Portmann believes what sets Riverstone and CAS Partners apart from its competitors is the company’s solitary focus on third-party multifamily management and outsourcing an array of business services to save its clients money and drive NOI.

“We just launched 19 process teams, and we have over 85 people dedicated to working on business processing engineering because our intention is to be the world-class producer of third-party property management. In that strategic direction, it’s been a huge investment of time and resource for us,” said Portman.

“I have been fortunate to have had the Stream experience for seven years, and really what Stream was, was outsourcing, just outsourcing a different business service. Now I’m blessed to have the opportunity to pursue a similar model with business outsource processing at CAS and to apply those concepts today,” she said.

Over the next couple of years, she believes Riverstone and CAS Partners will transform the industry and completely re-engineer the price points of third-party property management, as they get cost down and efficiency up.

“I’ve been in meetings over the past 60 days with some of our largest clients and prospects and they are saying, ‘Toni, nobody is doing this. You guys are really re-writing history in the marketplace.’

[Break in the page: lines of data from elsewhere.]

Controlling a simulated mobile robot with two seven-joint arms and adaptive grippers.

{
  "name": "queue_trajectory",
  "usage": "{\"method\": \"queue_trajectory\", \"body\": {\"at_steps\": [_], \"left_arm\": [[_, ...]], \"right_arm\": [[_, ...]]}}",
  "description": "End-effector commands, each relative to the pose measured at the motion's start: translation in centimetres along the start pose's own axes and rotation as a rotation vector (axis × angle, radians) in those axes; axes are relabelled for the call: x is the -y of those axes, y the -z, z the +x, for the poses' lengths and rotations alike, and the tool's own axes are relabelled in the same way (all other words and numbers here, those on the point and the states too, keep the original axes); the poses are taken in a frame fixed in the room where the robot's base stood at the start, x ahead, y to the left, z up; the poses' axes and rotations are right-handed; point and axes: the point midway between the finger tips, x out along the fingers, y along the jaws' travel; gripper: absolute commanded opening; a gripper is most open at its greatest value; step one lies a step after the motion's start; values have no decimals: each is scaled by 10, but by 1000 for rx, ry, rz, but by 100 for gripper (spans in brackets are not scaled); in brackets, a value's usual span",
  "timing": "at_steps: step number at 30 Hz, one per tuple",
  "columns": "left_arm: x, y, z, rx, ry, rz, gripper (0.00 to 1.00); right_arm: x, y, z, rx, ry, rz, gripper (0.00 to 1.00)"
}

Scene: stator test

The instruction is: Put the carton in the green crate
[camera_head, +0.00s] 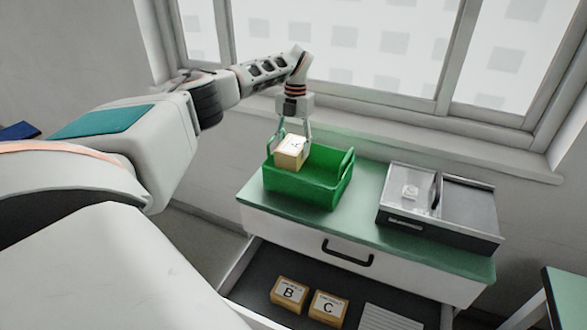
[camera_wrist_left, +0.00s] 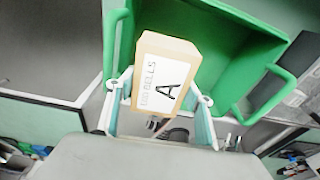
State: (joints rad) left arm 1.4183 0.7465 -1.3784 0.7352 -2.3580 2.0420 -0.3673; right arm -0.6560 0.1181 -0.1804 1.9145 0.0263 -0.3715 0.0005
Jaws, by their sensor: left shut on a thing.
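The carton (camera_head: 291,153) is a small tan box with a white label. It is held at the left part of the green crate (camera_head: 313,190), at about rim height; I cannot tell whether it touches the crate. In the left wrist view the carton (camera_wrist_left: 163,80) shows a label with the letter A, and the green crate (camera_wrist_left: 235,50) lies behind it. My left gripper (camera_head: 293,137) points down over the crate and is shut on the carton, with a finger on each side of it; it also shows in the left wrist view (camera_wrist_left: 160,105). My right gripper is not in view.
The crate stands on a green-topped cabinet (camera_head: 370,233) by a window. A grey case (camera_head: 400,222) with a clear lid stands to its right. An open drawer (camera_head: 262,262) below holds carton B (camera_head: 289,294) and carton C (camera_head: 328,308).

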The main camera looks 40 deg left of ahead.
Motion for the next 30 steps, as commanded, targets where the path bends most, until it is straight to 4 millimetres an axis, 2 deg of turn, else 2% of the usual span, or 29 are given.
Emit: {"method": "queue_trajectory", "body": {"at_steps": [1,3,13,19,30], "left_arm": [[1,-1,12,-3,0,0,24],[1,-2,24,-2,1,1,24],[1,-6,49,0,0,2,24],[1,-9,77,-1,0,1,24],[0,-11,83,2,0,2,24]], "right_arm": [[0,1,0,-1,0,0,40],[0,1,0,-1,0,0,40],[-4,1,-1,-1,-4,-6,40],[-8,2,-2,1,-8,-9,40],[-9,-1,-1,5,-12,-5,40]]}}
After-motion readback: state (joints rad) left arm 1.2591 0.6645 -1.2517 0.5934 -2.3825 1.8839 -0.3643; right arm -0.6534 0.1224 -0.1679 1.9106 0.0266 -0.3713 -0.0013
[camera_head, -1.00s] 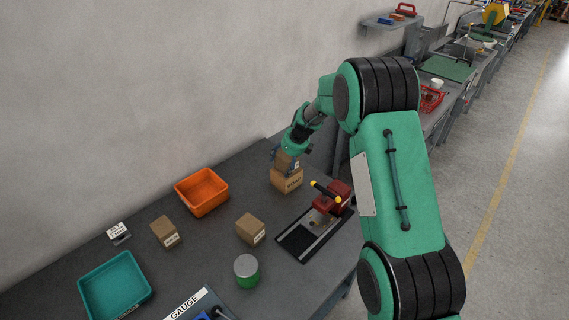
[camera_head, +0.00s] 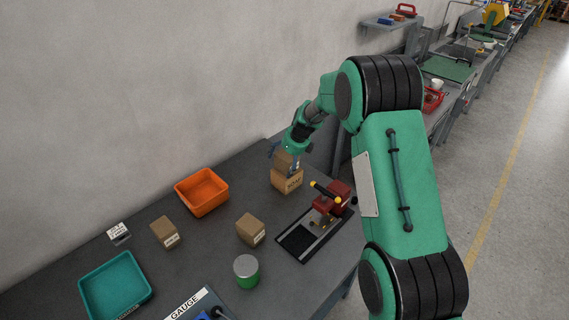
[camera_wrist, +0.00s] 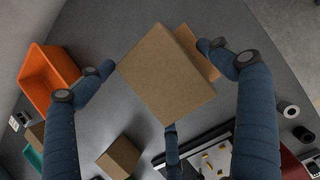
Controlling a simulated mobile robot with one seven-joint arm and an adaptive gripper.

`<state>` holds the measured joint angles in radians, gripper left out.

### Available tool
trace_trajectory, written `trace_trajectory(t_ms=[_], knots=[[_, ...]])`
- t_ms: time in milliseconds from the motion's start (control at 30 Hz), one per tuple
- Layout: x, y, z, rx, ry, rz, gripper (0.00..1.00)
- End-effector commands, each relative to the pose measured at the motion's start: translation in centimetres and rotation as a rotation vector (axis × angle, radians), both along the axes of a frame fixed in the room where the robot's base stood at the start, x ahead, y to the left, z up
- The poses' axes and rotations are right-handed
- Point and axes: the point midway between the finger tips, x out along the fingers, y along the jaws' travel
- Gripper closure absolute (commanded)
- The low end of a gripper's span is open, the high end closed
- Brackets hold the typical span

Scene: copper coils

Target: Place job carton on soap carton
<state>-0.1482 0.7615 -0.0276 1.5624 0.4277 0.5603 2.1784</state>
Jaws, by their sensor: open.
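The job carton (camera_head: 282,161), a plain brown box, sits on top of the soap carton (camera_head: 287,182), whose dark lettering shows in the head view. In the wrist view the job carton (camera_wrist: 166,75) fills the middle, and part of the soap carton (camera_wrist: 199,50) shows from under its upper right side. The job carton looks offset or turned on it. My gripper (camera_head: 287,153) is around the job carton from above. In the wrist view my gripper (camera_wrist: 157,62) is open, its fingers spread at the carton's sides; contact cannot be told.
A red clamp device (camera_head: 325,203) on a dark plate stands close at the right. An orange bin (camera_head: 203,207), two other brown cartons (camera_head: 250,229) (camera_head: 164,232), a green can (camera_head: 246,281) and a teal tray (camera_head: 80,285) are on the table. The wall is behind.

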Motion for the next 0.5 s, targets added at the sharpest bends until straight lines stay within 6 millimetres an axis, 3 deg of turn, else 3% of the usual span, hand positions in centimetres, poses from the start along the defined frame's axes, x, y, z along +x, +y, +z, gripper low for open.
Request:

“We are one of the big three third-party managers, but you know, if you think about the market being only 13 percent outsourced, I see the big internally managed market as the area of opportunity; Really looking at outsourcing as a core competency and saying, ‘Should you be doing this, and how? Should you really be doing this, or should you stick to your knitting and get cost out?’ Because the very fact of outsourcing, if I can leverage what we do over 180,000 units, even the big guys can’t compete with that from a buying power process management standpoint,” she said.